━━━━━ Information shown

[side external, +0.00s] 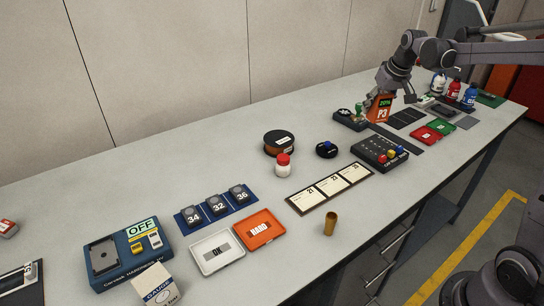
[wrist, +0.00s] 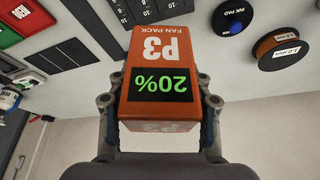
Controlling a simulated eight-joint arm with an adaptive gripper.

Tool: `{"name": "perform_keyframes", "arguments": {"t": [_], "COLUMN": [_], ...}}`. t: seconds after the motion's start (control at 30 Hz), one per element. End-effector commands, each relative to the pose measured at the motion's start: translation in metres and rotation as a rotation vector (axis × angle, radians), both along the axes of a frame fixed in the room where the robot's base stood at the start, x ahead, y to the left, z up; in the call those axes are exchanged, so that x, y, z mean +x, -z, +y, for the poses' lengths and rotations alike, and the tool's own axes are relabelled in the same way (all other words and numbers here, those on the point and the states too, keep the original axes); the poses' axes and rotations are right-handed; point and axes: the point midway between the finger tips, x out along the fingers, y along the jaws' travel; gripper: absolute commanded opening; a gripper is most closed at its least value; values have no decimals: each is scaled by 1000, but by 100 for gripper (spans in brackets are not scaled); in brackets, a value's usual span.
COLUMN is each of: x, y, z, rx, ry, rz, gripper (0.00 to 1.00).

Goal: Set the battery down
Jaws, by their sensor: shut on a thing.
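The battery is an orange pack marked P3 FAN PACK with a green 20% display. It shows in the side view (side external: 379,111) at the far part of the bench and fills the middle of the wrist view (wrist: 160,62). My gripper (side external: 383,93) is shut on it, with one finger on each side in the wrist view (wrist: 160,105). The battery is roughly upright at or just above the bench; its underside is hidden, so I cannot tell if it touches. Dark marked pads (side external: 405,117) lie just right of it.
A black holder with a green-handled stamp (side external: 351,118) is close left of the battery. A black box with coloured knobs (side external: 380,153) stands in front. Red and green trays (side external: 427,134) and several bottles (side external: 455,91) are to the right.

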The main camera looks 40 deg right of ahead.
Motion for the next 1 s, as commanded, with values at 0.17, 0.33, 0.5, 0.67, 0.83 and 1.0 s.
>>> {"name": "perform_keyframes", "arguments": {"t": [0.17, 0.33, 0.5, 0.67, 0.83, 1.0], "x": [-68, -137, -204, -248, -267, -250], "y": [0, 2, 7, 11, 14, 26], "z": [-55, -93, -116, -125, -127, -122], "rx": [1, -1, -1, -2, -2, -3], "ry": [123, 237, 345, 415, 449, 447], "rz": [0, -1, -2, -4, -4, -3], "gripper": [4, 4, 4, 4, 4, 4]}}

━━━━━━━━━━

Your objective -> Word for word, quote the full listing, omitting every picture.

The solution ->
[side external, +0.00s] 
[wrist, +0.00s] 
Controlling a simulated eight-joint arm with an adaptive gripper.

Tool: `{"name": "perform_keyframes", "arguments": {"t": [_], "COLUMN": [_], ...}}`. t: seconds after the motion's start (control at 30 Hz), one per element. End-effector commands, each relative to the pose measured at the motion's start: translation in metres and rotation as a rotation vector (axis × angle, radians), both along the axes of a frame fixed in the room where the robot's base stood at the start, x ahead, y to the left, z up; in the call those axes are exchanged, so that x, y, z mean +x, -z, +y, for the poses' lengths and rotations alike, and the tool's own axes are relabelled in the same way (all other words and numbers here, those on the point and the states too, keep the original axes); the poses' axes and rotations are right-handed; point and axes: the point midway between the finger tips, x out along the fingers, y along the jaws' travel; gripper: absolute commanded opening; a gripper is most closed at its least value; values have no decimals: each is scaled by 1000, but by 100 for gripper (spans in brackets are not scaled); in brackets, a value's usual span.
COLUMN is each of: x, y, z, rx, ry, rz, gripper (0.00 to 1.00).

Goal: Set the battery down
Jaws, by their sensor: shut on a thing.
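The battery is an orange pack marked P3 FAN PACK with a green 20% display. It shows in the side view (side external: 379,111) at the far part of the bench and fills the middle of the wrist view (wrist: 160,62). My gripper (side external: 383,93) is shut on it, with one finger on each side in the wrist view (wrist: 160,105). The battery is roughly upright at or just above the bench; its underside is hidden, so I cannot tell if it touches. Dark marked pads (side external: 405,117) lie just right of it.
A black holder with a green-handled stamp (side external: 351,118) is close left of the battery. A black box with coloured knobs (side external: 380,153) stands in front. Red and green trays (side external: 427,134) and several bottles (side external: 455,91) are to the right.

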The main camera looks 40 deg right of ahead.
Motion for the next 1 s, as commanded, with values at 0.17, 0.33, 0.5, 0.67, 0.83 and 1.0 s.
>>> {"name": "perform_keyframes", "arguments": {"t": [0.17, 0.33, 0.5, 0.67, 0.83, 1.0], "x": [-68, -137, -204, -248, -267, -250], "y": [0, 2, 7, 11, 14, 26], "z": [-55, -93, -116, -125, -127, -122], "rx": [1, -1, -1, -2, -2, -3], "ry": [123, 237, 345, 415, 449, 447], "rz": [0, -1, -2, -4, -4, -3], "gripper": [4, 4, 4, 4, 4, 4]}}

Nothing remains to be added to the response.